Records to process –
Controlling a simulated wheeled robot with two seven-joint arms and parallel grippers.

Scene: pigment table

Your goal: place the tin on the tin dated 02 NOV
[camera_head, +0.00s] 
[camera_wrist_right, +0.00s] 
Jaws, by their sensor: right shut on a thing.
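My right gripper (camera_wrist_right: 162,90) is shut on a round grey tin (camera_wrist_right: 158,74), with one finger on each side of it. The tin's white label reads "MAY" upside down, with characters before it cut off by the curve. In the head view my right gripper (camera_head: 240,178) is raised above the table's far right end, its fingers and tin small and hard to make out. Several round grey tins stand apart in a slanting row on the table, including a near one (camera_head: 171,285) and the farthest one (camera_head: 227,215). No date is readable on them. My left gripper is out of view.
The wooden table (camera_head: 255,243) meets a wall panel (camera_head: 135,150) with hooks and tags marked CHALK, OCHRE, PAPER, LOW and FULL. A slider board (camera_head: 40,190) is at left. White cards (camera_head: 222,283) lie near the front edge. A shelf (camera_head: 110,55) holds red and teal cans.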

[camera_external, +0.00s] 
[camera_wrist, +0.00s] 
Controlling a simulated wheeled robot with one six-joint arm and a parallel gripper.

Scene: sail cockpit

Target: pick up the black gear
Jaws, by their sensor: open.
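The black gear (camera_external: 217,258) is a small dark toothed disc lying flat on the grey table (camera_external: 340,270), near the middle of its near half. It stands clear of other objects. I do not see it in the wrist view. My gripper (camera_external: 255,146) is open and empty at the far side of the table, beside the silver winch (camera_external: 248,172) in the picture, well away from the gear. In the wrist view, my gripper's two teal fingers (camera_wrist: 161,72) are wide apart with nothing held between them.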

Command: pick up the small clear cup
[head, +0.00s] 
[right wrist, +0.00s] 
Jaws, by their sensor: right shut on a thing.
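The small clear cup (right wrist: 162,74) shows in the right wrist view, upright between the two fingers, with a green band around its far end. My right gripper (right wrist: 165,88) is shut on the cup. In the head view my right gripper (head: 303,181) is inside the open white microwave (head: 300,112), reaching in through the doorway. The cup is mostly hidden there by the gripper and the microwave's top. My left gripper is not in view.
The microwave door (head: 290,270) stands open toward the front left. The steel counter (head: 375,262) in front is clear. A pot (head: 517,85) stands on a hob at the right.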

Problem statement – Starting at the first line of the records, print each line exactly, stopping after the line that contains "[camera_wrist_right, +0.00s]".

Correct answer –
Controlling a simulated wheeled robot with two seven-joint arms and parallel grippers.

Scene: pigment table

Your goal: place the tin on the tin dated 02 NOV
[camera_head, +0.00s] 
[camera_wrist_right, +0.00s] 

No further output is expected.